▶ _LISTED RECORDS_
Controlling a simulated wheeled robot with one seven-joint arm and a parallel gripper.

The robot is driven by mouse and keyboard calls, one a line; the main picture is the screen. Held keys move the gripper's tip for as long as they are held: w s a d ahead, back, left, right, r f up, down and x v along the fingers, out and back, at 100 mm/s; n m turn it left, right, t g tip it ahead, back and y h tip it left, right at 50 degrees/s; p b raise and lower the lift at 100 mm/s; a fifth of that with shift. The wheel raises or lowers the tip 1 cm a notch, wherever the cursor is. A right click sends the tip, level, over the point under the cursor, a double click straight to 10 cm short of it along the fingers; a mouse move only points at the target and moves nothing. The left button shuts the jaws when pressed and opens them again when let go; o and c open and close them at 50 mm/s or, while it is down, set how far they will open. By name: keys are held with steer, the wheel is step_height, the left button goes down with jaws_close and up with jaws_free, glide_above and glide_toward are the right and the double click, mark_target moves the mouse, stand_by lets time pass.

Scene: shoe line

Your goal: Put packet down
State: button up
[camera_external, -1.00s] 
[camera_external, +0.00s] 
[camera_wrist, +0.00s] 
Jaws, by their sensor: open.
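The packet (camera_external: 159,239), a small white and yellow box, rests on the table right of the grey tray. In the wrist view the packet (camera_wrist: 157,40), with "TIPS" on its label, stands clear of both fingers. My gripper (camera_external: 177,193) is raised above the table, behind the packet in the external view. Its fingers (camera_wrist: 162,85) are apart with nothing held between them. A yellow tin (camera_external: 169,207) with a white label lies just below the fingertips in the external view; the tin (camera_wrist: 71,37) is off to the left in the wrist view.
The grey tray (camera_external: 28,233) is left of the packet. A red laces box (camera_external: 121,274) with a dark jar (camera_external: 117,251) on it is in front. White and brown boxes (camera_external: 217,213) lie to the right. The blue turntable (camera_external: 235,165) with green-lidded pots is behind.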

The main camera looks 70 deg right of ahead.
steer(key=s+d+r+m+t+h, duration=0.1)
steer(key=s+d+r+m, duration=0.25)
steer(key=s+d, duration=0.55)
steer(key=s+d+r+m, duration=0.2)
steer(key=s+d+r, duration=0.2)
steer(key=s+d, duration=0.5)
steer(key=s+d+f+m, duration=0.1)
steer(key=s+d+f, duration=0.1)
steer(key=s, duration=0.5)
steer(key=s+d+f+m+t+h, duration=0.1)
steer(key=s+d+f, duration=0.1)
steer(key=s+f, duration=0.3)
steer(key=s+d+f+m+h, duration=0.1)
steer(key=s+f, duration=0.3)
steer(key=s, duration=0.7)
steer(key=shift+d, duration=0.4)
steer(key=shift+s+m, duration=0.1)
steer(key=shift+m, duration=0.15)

--

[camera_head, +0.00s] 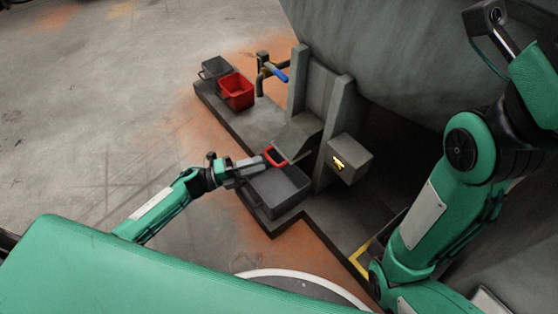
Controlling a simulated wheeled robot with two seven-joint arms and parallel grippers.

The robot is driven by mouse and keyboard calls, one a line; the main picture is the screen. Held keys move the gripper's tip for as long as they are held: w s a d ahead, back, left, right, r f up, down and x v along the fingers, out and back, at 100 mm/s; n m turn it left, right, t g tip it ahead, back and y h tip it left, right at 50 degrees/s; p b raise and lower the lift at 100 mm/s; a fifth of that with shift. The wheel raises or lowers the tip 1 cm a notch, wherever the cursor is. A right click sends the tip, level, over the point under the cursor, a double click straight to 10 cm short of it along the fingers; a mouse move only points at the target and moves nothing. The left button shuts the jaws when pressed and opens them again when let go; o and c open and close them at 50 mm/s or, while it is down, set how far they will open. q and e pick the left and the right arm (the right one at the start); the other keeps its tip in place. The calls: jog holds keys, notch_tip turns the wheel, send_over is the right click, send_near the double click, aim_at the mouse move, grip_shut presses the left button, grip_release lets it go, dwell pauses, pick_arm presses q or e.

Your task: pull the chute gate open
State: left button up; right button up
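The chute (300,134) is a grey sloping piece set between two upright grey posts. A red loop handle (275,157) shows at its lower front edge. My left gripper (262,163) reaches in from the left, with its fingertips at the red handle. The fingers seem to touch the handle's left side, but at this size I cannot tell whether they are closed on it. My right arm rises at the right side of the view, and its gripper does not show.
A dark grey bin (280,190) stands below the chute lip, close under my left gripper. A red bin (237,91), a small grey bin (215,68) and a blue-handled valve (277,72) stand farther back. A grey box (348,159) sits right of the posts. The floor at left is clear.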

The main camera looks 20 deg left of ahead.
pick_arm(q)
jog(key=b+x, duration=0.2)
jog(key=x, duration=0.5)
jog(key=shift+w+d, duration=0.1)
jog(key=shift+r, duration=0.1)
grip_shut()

...

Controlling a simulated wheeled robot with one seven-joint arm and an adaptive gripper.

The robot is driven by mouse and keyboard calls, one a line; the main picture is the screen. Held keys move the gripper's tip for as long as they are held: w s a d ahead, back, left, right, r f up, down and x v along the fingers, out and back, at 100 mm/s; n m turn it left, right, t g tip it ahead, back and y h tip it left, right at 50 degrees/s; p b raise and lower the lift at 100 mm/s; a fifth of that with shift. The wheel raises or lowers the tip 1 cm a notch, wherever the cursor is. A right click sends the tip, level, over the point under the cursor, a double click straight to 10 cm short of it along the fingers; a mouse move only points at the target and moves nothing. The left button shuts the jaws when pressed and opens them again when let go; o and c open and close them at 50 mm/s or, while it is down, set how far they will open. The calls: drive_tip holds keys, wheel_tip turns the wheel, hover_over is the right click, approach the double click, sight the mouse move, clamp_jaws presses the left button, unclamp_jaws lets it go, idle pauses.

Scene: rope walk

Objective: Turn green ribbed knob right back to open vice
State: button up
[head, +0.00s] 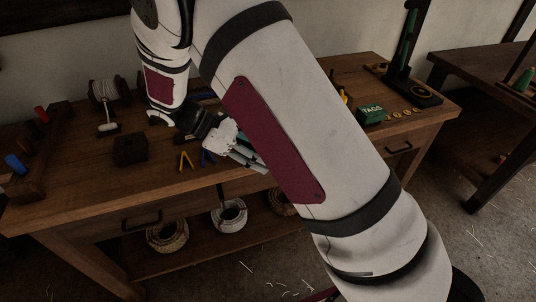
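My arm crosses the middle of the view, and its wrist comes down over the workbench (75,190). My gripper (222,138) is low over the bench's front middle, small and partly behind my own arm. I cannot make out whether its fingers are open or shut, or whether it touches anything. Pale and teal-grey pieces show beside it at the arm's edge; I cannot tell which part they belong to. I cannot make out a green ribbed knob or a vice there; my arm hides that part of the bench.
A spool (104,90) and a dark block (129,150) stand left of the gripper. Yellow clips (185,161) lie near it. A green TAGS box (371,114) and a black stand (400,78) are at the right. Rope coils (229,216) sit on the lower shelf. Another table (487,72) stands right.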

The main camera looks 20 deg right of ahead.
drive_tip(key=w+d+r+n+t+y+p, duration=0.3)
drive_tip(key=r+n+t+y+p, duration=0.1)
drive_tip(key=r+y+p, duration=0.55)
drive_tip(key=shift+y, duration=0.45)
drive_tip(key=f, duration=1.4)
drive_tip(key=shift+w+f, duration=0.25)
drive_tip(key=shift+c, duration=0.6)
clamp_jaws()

▶ _SET EXERCISE_
Retype only what lies between the line bearing "a parallel gripper." and the line bearing "[camera_wrist, +0.00s]", keeping both of those lines.

▶ _SOLUTION FOR THIS EXERCISE_
Controlling a simulated wheeled robot with one seven-joint arm and a parallel gripper.

The robot is driven by mouse and keyboard calls, one a line; the main picture is the screen. Held keys move the gripper's tip for as long as they are held: w s a d ahead, back, left, right, r f up, down and x v along the fingers, out and back, at 100 mm/s; n m turn it left, right, t g tip it ahead, back and y h tip it left, right at 50 degrees/s; p b raise and lower the lift at 100 mm/s; a fifth of that with shift. The wheel raises or lowers the tip 1 cm a notch, wherever the cursor is. A right click sends the tip, level, over the point under the cursor, a double click straight to 10 cm short of it along the fingers; a mouse move only points at the target and moves nothing. The left button shuts the jaws when pressed and opens them again when let go; o and c open and close them at 50 mm/s or, while it is down, set how far they will open. By name: keys are held with steer, the wheel is step_height, the left button goes down with jaws_close and up with jaws_free, glide_above and glide_toward are the right and the double click, mark_target moves the mouse, stand_by lets time pass.

Scene: shoe line

Your goal: Put packet down
State: button up
[camera_external, -1.00s] 
[camera_external, +0.00s] 
[camera_wrist, +0.00s] 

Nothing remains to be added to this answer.